Short Bio: Barry Smyth is a Professor of Computer Science in University College Dublin. Barry Graduated with a PhD in Computer Science from Trinity College Dublin in 1996 and his research interests include artificial intelligence, machine learning, case-based reasoning, and information retrieval with a core focus on recommender systems and personalization technologies. In 1999 Barry co-founded ChangingWorlds as a UCD campus company to commercialize personalization technologies for the mobile sector, helping to grow the company to more than 150 people before it was acquired by Amdocs Inc. in late 2008. Today Barry is the Director of CLARITY, the SFI-funded Centre for Sensor Web Technologies, and a joint initiative between University College Dublin, Dublin City University, and the Tyndall National Institute.
Mirella Lapata
Image and Natural Language Processing for Multimedia Information Retrieval
The third ECIR keynote was given by the winner of the Karen Spärck Jones Award, Mirella Lapata of Edinburgh University. A video of the keynote speech by Mirella Lapata is available to view online. Download the slides Download the slides | PDF, read the Q&A Session

Ayse Göker of City University, London, presented the 2009 Karen Spärck Jones Award:
The Information Retrieval Specialist Group of BCS, The Chartered Institute for IT, (BCS IRSG) in conjunction with the BCS has created an award to commemorate the achievements of Karen Spärck Jones.

Karen was an Emeritus Professor of Computing and Information at the University of Cambridge and one of the most remarkable researchers in computer and information science. She made outstanding and highly influential contributions to the fields of Information Retrieval (IR) and Natural Language Processing (NLP) especially with regards to experimentation, which continue to resonate today and are set to do so for many years to come. Karen's achievements resulted in her receiving many prestigious accolades including the ACM Salton Award for her significant, sustained and continuing contributions to research in information retrieval, the BCS Lovelace medal, and the ACM-AAAI Allen Newell Award.

The Karen Sparck Jones Award is established to encourage and promote talented researchers who have endeavoured to advance our understanding of Information Retrieval and/or Natural Language Processing with significant experimental contributions, and will be awarded annually.

The Award is sponsored this year by Microsoft Research Cambridge. It is open to all IR and/or NLP researchers who have no more than 10 years post-doctoral or equivalent experience.

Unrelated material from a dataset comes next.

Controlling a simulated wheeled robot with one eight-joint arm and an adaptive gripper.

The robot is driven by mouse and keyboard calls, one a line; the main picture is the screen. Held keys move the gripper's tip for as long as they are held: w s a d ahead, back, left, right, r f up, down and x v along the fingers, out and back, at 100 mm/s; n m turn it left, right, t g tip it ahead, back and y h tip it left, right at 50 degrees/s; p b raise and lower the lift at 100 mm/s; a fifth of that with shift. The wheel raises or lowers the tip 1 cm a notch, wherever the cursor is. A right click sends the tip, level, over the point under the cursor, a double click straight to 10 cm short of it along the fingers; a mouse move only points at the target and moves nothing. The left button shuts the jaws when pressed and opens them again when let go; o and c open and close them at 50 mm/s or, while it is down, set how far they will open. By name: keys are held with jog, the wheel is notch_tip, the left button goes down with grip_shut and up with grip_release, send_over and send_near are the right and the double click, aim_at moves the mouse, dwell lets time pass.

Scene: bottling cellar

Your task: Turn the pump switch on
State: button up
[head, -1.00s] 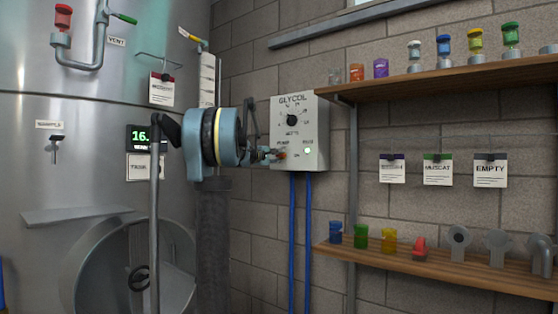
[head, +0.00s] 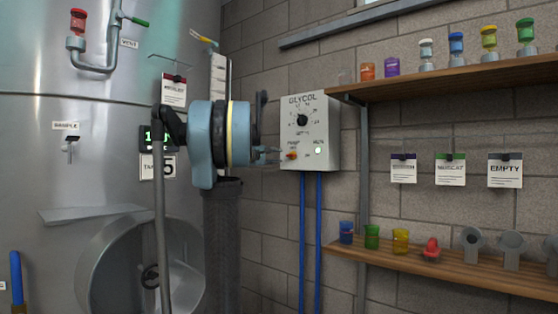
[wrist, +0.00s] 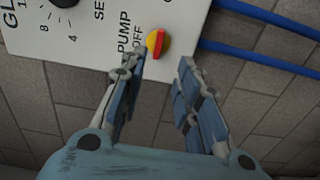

The decision is taken by an international panel of experts in the fields. The Award includes a cash sum and a trophy. The trophy (on display) is a glass design of baskets – reflecting Karen's interest in and collection of baskets. The Award is open internationally and we encourage nominations from anyone who believes they have a suitable candidate in mind. The deadline for 2010 Award is October. Flyers containing further details of the Award are also available near the registration area if it's not in your pack.

On behalf of BCS IRSG and BCS, it gives me great pleasure to announce that first recipient of the KSJ Award winner for 2009 is Mirella Lapata. Mirella is at the University of Edinburgh. She is a Reader (Assoc Prof) within the School of Informatics there. Her research has focused on various problems in NLP mostly with an emphasis on statistical methods and text generation applications. She has worked on complex problems like:
    word sense disambiguation, ambiguity resolution, semantic vector space, story generation, and many others.
Mirella Lapata tackles challenging problems in a broad range of topics. She is commended for careful evaluation and innovative ways to set up new experiments to investigate hypotheses. Those supporting her nomination commented that her work goes the extra mile to make very convincing cases.

Lapata produces high-quality research results with a formidable publication record including best paper awards at international conferences.

Mirella's presentation today will be in a different format. She is due to give birth within a few days and has been unable to travel to ECIR. However, we have arranged for a video/slide show presentation and also for a mechanism to address any questions. We will note any questions and pass them on to her for answering later, these Q&As will then be made available via the ECIR website within next few days, allowing for her circumstances!